I once heard a great radio program about designing video recorders (this was long ago when people still bought video recorders). The question that the presenter was interested in was "these devices are jammed with so many features that they are confusing, why are they all so hard to use?" He talked to various users and consumer groups who all agreed that they were too complex, so he tracked down an engineer to talk to. This designer posed just one question "what made you buy your last video recorder?", as the presenter started to reel off a list of features the designer interrupted him, "my job is to create a product that sells, so I include bells and whistles because they help shift the product, whether users benefit from them or not doesn't matter".

I am often asked what impact I think "The Cloud" or "Big Data" will have on the future of sub-surface technical data handling. Cynically I suspect that in a few years' time neither will be seen as having been important. Both these terms, it appears to me, have been invented to sell product, not to solve user issues. Now don't get me wrong I'm sure there are valuable insights that using these terms have delivered and, in some specialised situations, I'm sure they have delivered fantastic benefits. It may even be that I'm wrong and that E&P data handling will be one of the industries that these techniques can be applied to, but my guess would be that the odds are against it.

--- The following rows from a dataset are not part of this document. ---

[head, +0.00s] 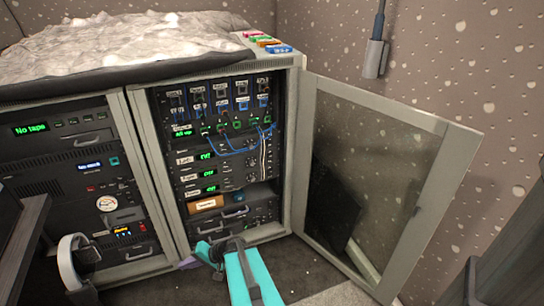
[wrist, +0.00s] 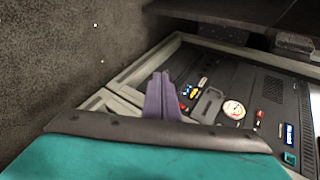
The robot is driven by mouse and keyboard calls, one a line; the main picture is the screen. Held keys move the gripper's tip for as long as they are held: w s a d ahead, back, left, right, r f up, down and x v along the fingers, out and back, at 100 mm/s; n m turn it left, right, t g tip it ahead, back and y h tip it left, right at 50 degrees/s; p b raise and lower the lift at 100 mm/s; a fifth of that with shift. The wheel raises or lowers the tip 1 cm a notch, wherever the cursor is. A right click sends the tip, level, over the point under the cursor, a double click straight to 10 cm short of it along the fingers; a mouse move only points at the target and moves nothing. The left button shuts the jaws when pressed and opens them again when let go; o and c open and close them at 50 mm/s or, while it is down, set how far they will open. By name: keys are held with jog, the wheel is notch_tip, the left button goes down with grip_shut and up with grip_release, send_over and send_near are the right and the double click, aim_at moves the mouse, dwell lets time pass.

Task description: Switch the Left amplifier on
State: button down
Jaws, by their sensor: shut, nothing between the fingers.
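The open right-hand rack holds a stack of dark units with small green displays. The upper one of these, with a white label that seems to read Left, is the Left amplifier (head: 222,156); its green display text is too small to read surely, and I cannot make out its switch. My gripper (head: 188,263) is low in front of the racks, below the amplifiers and apart from them. Its purple fingers also show in the wrist view (wrist: 161,88), closed together and empty, pointing across the foot of the left rack. My teal arm hides part of the floor.
A glass door (head: 375,180) stands open to the right of the rack. Blue cables (head: 235,148) hang above the amplifiers. An orange-brown box (head: 206,203) sits on a lower shelf. Headphones (head: 75,262) are at front left. The left rack (head: 75,185) has a round gauge.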

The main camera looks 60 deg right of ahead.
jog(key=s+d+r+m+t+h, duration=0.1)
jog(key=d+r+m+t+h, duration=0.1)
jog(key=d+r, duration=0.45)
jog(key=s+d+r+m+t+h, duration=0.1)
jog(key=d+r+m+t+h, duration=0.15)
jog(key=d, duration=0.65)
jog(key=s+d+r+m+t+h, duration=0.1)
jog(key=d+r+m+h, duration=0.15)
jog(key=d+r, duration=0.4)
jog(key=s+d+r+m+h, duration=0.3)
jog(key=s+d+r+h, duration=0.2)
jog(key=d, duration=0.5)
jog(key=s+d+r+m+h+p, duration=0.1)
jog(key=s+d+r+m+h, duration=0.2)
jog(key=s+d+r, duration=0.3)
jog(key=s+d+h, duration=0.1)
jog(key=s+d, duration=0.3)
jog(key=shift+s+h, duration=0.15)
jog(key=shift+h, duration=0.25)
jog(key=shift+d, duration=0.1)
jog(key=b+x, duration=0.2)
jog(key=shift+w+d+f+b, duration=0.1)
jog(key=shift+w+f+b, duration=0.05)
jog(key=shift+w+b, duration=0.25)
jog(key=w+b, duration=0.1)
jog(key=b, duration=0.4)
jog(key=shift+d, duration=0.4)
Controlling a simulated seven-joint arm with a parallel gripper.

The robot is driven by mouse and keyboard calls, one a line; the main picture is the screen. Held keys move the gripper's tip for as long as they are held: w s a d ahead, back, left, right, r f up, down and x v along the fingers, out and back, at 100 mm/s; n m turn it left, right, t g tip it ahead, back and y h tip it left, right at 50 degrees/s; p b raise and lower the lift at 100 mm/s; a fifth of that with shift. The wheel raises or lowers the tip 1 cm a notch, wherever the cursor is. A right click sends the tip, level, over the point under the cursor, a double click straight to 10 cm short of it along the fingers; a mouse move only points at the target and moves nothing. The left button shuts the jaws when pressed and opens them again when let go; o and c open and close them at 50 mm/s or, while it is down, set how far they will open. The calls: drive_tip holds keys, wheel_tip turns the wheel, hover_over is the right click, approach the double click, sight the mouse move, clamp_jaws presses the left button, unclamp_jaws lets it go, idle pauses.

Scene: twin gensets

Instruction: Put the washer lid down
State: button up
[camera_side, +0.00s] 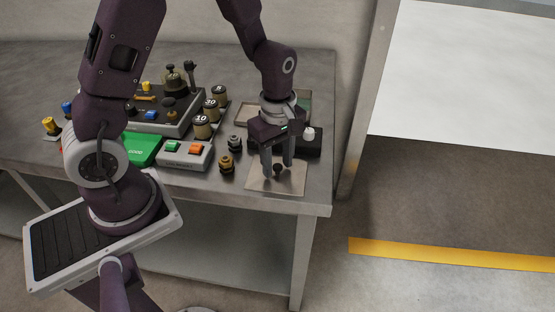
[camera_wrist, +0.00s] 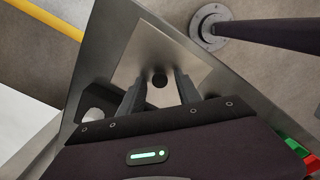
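The washer lid (camera_side: 293,184) is a thin, flat, pale metal square with a dark round knob (camera_side: 277,171) at its middle. It appears to lie flat near the table's front right corner. In the wrist view the lid (camera_wrist: 160,46) is ahead of my fingers, with its knob (camera_wrist: 160,81) between them. My gripper (camera_side: 277,170) points down over the lid, its two fingers on either side of the knob. In the wrist view my gripper (camera_wrist: 159,77) shows a gap between each fingertip and the knob, so it looks open. Part of the lid is hidden behind the fingers.
A dark box with a white knob (camera_side: 309,133) stands just behind my gripper. Small dark and brass cylinders (camera_side: 227,163) and a grey box with green and orange buttons (camera_side: 185,155) stand to the left. The table's (camera_side: 316,200) front and right edges are close to the lid.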

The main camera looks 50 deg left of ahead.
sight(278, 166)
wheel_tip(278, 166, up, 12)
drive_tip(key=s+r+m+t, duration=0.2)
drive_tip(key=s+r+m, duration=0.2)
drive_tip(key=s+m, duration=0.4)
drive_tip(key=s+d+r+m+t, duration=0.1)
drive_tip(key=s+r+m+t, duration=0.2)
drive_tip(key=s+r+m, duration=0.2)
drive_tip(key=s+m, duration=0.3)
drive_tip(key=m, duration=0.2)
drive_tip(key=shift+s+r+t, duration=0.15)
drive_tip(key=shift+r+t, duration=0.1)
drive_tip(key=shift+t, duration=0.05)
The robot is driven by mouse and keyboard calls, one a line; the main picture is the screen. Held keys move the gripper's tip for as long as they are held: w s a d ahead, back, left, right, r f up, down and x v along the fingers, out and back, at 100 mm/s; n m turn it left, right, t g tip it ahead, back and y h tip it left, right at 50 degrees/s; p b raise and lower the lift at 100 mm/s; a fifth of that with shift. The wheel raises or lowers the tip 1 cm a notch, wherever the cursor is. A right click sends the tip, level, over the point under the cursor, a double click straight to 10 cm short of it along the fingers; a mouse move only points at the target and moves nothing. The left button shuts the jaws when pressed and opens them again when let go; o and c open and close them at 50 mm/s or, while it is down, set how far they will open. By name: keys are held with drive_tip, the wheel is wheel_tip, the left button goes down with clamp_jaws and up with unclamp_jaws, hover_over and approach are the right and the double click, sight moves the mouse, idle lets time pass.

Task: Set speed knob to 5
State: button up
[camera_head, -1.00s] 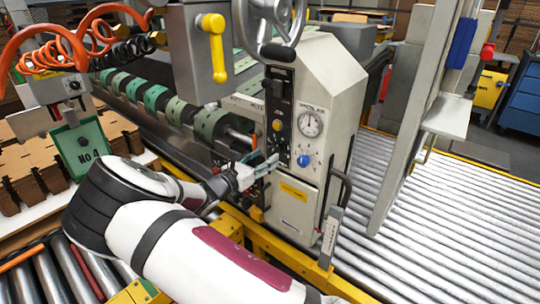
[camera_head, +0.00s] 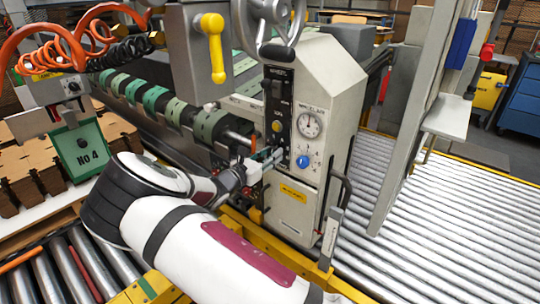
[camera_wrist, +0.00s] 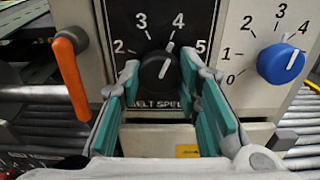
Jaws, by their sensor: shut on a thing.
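The black belt speed knob (camera_wrist: 158,70) sits on the panel in the wrist view, under a scale on which 2, 3, 4 and 5 show. Its white pointer line leans up and right, roughly toward the 4. My gripper (camera_wrist: 160,82) has its teal finger pads on the left and right sides of this knob and is shut on it. In the head view my gripper (camera_head: 274,158) is at the front of the pale control cabinet (camera_head: 325,85), left of the blue knob. The black knob is hidden there by the gripper.
A blue knob (camera_wrist: 281,63) with its own numbered scale is just right in the wrist view. An orange lever (camera_wrist: 71,80) stands close on the left. A round gauge (camera_head: 310,125) is above the blue knob (camera_head: 302,161). A yellow rail (camera_head: 270,242) runs below the cabinet.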

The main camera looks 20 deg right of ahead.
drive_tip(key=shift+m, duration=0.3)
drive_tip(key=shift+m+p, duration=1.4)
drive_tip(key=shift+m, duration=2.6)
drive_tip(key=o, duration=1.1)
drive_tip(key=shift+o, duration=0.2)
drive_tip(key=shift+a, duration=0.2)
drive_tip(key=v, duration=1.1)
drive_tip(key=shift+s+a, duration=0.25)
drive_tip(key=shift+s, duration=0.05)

Every so often the IT industry invents a new term, it goes through a cycle of evangelicalism, enthusiasm, application, disappointment and rediscovery. Gartner refer to this as the "hype cycle" and they will be happy to sell you reports on how the industry currently views more than 100 such topics from "Big Data" to "Web Computing". Of course Gartner only talks about terms that stand some chance of becoming fashionable again, terms like "GeoShare" whose disillusion phase was so strong that they will never come back get ignored.

The thing that each of these names share is an apparent simplicity, at first sight we think we know what the expression means. In the past this approach has delivered some notable and long lasting successes to our industry: the "integrated model" discussions of the early 1990s led directly into the success of Petrel; the miss-application of "six sigma" techniques has ended up radically improving the tools we employ to manage data quality; and I believe that the benefits from "change management" methods will continue to expand. So sometimes this understanding does deliver a real insight that helps us get our jobs done, but, for most hype terms closer inspection shows our improved comprehension to be an illusion.

The goal of this "hype based" approach is to generate the interest (and hence the funding) that is always required to convert a concept into a valuable implementation. In the majority of cases a hyped term doesn't end up delivering remarkable benefits to the users, the focus is to create sufficient revenue to keep construction going. Just as with the video recorder designer it could be that on the way something useful is produced, but that is not its primary objective.